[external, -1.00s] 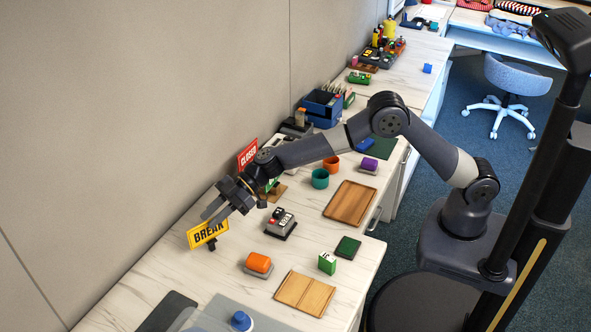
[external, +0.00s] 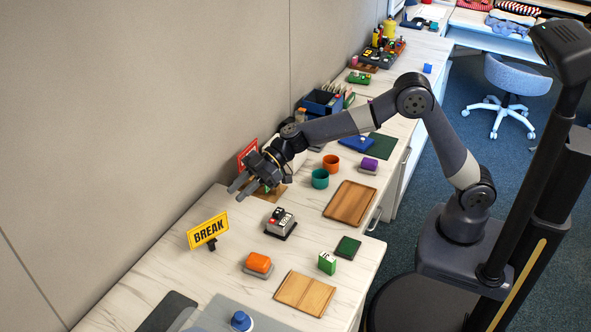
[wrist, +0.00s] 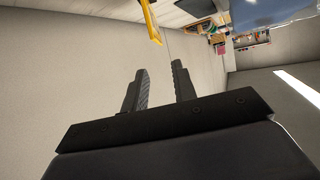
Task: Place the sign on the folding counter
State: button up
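The yellow BREAK sign (external: 208,230) stands upright on its small dark foot on the long pale counter (external: 160,262), near the wall. A red sign (external: 247,156) stands farther back, partly hidden behind my gripper. My gripper (external: 238,190) is open and empty, above the counter and behind and to the right of the BREAK sign, apart from it. In the wrist view my two fingers (wrist: 158,85) are spread with nothing between them. A yellow edge (wrist: 151,22) shows at the top of that view, probably the BREAK sign.
A card device (external: 281,222), an orange block (external: 258,263), a green box (external: 327,263) and wooden trays (external: 305,293) (external: 350,203) are spread over the counter. Cups (external: 320,178) stand behind. The wall (external: 140,110) bounds the far side. Bare counter lies around the BREAK sign.

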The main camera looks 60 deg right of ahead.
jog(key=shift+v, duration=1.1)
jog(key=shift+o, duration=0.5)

• **Task requirements**: Omit pictures; set down the rest of the material word for word.

• **Task output**:
[external, -1.00s] 
[external, +0.00s] 
[wrist, +0.00s] 
Task: Place the sign on the folding counter
State: button up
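The yellow BREAK sign (external: 208,230) stands upright on its small dark foot on the long pale counter (external: 160,262), near the wall. A red sign (external: 247,156) stands farther back, partly hidden behind my gripper. My gripper (external: 238,190) is open and empty, above the counter and behind and to the right of the BREAK sign, apart from it. In the wrist view my two fingers (wrist: 158,85) are spread with nothing between them. A yellow edge (wrist: 151,22) shows at the top of that view, probably the BREAK sign.
A card device (external: 281,222), an orange block (external: 258,263), a green box (external: 327,263) and wooden trays (external: 305,293) (external: 350,203) are spread over the counter. Cups (external: 320,178) stand behind. The wall (external: 140,110) bounds the far side. Bare counter lies around the BREAK sign.

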The main camera looks 60 deg right of ahead.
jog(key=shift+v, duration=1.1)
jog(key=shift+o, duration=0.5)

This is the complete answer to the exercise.